PROBLEM: Only the lines from the one with "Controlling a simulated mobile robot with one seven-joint" through the one with "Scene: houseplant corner" are to be restated, word for word, with both of them included.
--------------------------------------------------
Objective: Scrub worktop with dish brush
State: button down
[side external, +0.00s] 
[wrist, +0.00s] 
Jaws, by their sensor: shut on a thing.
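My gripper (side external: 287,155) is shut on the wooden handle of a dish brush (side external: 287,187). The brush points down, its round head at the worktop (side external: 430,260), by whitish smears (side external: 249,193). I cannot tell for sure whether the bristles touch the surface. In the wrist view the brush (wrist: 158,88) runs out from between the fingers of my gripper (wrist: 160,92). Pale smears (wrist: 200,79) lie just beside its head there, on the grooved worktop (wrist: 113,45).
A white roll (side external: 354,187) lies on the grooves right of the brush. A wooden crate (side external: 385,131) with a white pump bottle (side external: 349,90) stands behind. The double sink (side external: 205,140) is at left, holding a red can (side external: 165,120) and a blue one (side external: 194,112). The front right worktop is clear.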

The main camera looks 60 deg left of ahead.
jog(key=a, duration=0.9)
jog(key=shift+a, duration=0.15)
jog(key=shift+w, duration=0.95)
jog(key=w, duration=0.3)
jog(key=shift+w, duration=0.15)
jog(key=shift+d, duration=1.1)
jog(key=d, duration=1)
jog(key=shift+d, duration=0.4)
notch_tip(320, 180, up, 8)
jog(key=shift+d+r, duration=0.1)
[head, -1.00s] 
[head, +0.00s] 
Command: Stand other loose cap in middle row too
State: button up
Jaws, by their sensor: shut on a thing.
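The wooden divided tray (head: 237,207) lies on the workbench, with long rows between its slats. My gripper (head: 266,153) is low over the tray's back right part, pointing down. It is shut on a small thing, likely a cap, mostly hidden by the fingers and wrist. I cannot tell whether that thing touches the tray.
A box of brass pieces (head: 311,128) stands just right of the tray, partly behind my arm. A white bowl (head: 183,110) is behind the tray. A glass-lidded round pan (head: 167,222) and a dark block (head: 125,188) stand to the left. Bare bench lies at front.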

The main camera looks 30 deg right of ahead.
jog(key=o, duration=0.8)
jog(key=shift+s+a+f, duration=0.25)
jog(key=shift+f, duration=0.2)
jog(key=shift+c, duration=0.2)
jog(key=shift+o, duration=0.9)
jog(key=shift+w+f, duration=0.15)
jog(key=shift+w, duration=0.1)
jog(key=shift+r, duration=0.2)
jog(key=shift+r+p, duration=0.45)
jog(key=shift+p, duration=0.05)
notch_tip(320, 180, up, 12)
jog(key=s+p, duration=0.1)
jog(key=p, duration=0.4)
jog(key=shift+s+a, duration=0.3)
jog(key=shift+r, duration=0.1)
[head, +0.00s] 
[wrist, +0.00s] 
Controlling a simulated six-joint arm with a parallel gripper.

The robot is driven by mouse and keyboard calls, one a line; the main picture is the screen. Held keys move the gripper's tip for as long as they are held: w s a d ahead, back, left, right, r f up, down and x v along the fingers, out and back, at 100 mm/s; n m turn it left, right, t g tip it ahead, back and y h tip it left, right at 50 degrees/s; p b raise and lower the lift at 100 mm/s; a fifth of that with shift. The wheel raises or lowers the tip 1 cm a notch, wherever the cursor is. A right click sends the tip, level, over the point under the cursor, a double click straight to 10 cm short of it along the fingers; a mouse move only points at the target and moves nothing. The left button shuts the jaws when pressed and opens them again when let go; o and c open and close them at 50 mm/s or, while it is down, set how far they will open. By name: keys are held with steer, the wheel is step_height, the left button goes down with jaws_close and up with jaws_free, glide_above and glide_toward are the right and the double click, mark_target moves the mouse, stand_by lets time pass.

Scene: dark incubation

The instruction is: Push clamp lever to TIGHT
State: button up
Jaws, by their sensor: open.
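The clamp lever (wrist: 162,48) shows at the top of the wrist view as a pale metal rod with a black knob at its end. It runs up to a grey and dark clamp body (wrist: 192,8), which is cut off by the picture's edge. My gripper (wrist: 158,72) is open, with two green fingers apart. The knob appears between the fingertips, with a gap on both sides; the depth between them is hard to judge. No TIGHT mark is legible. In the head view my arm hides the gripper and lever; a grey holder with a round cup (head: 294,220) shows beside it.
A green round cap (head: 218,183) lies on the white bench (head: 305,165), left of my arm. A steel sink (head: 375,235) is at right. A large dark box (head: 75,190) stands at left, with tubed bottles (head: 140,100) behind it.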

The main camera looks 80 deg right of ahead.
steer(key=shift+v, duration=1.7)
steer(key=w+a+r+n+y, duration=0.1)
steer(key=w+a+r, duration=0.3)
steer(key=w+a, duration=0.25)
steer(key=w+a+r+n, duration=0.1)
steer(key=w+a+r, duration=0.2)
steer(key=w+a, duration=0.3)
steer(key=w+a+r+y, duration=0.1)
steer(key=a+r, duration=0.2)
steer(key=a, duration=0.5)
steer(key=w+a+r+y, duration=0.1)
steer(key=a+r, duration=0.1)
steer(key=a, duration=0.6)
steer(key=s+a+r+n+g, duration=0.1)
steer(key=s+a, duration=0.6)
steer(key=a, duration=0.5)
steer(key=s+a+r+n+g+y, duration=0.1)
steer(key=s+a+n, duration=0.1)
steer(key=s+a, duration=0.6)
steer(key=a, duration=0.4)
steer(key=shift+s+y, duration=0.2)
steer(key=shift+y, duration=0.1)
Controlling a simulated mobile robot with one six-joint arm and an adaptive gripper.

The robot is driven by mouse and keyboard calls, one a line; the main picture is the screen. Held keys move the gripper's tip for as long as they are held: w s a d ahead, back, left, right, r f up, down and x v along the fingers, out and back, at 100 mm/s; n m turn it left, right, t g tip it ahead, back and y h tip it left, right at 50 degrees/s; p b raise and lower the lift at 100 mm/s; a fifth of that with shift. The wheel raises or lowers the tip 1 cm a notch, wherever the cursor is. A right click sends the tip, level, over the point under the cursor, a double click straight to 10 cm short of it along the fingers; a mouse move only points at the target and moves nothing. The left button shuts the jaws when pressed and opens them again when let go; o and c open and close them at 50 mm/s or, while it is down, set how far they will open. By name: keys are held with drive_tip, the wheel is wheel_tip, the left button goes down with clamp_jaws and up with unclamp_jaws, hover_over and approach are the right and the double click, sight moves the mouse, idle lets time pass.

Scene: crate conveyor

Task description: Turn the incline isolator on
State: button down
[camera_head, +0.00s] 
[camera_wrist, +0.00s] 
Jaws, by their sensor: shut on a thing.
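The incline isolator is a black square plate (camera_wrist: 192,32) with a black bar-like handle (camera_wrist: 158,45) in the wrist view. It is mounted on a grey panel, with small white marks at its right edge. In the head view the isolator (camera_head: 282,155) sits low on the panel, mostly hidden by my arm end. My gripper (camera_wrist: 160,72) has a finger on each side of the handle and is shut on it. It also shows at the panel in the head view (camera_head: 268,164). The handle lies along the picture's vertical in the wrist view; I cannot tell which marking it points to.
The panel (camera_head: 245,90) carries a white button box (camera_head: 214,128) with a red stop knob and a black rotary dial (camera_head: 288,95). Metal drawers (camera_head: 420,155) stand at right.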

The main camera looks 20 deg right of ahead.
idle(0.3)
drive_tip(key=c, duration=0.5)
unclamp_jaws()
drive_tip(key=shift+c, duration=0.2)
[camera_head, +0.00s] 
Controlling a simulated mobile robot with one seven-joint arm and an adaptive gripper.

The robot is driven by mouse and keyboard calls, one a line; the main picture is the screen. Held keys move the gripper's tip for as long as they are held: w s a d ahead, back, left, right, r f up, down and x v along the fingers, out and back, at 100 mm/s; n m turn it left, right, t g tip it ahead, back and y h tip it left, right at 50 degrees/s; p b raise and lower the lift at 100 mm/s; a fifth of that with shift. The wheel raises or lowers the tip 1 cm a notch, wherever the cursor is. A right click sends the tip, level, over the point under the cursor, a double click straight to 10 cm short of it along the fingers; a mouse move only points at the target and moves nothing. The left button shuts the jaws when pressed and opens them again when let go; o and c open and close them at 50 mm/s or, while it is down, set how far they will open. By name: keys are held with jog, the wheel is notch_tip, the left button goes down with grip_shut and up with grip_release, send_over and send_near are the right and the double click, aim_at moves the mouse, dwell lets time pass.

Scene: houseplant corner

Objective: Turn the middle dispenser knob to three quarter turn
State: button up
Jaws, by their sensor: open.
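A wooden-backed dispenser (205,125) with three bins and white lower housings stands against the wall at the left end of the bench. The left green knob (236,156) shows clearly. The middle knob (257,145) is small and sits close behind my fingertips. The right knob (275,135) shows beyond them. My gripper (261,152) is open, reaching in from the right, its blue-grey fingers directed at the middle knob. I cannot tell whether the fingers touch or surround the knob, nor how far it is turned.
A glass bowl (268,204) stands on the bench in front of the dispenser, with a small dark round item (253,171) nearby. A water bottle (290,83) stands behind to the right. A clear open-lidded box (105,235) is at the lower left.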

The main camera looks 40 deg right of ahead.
--------------------------------------------------
FINISHED EXERCISE:
Controlling a simulated mobile robot with one seven-joint arm and an adaptive gripper.

The robot is driven by mouse and keyboard calls, one a line; the main picture is the screen. Held keys move the gripper's tip for as long as they are held: w s a d ahead, back, left, right, r f up, down and x v along the fingers, out and back, at 100 mm/s; n m turn it left, right, t g tip it ahead, back and y h tip it left, right at 50 degrees/s; p b raise and lower the lift at 100 mm/s; a fifth of that with shift. The wheel raises or lowers the tip 1 cm a notch, wherever the cursor is. A right click sends the tip, level, over the point under the cursor, a double click straight to 10 cm short of it along the fingers; a mouse move only points at the target and moves nothing. The left button shuts the jaws when pressed and opens them again when let go; o and c open and close them at 50 mm/s or, while it is down, set how far they will open. By name: keys are held with jog, the wheel is notch_tip, the left button goes down with grip_shut and up with grip_release, send_over and send_near are the right and the double click, aim_at moves the mouse, dwell lets time pass.

Scene: houseplant corner

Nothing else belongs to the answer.